(Data records)
>>>>>
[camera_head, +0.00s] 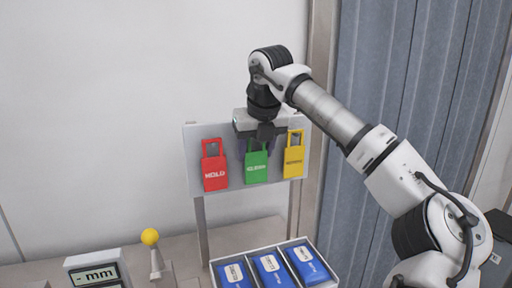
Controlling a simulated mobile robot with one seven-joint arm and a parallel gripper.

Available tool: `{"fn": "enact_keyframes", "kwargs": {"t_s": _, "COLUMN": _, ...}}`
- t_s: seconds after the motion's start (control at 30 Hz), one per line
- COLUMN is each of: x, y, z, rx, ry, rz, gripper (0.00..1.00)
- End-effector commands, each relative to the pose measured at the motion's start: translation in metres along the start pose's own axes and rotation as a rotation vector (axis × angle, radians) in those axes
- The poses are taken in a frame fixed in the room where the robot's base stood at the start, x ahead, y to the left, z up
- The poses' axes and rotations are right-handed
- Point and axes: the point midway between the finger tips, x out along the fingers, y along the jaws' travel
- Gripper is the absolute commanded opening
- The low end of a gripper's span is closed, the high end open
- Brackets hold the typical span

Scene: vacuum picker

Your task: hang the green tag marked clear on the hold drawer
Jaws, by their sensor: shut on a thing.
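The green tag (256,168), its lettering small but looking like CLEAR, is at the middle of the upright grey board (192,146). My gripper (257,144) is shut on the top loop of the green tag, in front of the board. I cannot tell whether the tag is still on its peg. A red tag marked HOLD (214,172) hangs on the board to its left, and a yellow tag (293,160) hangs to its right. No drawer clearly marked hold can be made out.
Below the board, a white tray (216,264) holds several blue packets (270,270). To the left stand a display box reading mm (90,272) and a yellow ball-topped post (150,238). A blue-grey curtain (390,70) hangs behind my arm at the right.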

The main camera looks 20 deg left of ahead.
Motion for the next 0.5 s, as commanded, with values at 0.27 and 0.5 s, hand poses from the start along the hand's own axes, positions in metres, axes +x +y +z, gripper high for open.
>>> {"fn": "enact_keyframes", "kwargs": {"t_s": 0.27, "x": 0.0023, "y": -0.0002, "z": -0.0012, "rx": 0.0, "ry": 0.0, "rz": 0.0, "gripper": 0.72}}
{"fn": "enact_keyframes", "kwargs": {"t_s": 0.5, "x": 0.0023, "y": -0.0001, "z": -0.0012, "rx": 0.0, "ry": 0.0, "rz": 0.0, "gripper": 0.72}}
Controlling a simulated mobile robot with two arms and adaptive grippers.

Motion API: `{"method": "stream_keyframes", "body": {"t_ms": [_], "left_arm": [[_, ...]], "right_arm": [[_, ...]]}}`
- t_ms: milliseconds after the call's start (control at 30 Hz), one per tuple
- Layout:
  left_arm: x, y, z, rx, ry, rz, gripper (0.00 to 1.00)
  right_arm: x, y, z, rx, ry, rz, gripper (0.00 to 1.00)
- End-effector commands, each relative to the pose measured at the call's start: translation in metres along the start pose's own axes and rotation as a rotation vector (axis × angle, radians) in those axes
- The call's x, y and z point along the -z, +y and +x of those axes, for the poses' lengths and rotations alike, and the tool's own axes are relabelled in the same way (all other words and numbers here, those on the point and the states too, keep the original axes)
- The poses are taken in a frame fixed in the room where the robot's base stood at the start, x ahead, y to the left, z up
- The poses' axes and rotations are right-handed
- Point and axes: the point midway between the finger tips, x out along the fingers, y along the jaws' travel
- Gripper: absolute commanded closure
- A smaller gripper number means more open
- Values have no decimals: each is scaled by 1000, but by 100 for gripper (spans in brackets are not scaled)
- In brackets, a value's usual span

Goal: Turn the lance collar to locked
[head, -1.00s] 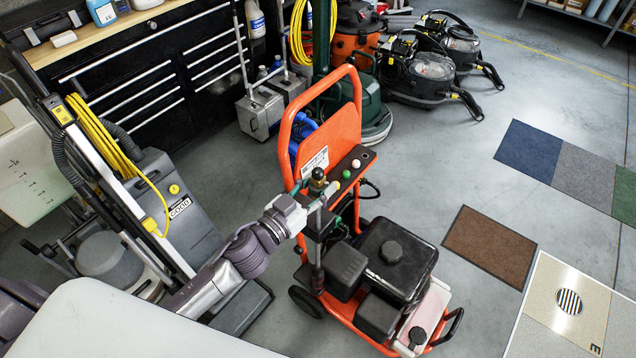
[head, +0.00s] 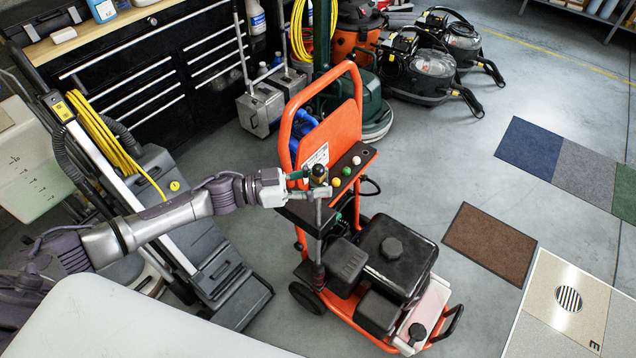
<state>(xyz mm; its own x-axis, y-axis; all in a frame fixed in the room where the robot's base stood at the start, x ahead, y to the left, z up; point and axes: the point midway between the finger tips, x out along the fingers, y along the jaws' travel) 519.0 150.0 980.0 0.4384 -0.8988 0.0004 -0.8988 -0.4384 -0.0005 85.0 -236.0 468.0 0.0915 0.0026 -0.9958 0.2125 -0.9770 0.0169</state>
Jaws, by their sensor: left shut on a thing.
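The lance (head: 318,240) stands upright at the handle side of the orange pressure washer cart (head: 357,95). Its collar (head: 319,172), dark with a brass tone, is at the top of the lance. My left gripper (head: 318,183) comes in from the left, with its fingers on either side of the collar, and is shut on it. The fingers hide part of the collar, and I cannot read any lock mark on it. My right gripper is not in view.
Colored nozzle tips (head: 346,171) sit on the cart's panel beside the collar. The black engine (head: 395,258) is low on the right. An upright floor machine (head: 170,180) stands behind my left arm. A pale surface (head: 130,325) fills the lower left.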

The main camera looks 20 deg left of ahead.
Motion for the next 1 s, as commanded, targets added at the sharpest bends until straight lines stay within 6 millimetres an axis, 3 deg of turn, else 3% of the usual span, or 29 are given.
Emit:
<<<<<
PROBLEM TO WORK ON = State how many lines of the listing include "COLUMN", and nothing more.

COMPLETE RESPONSE = 2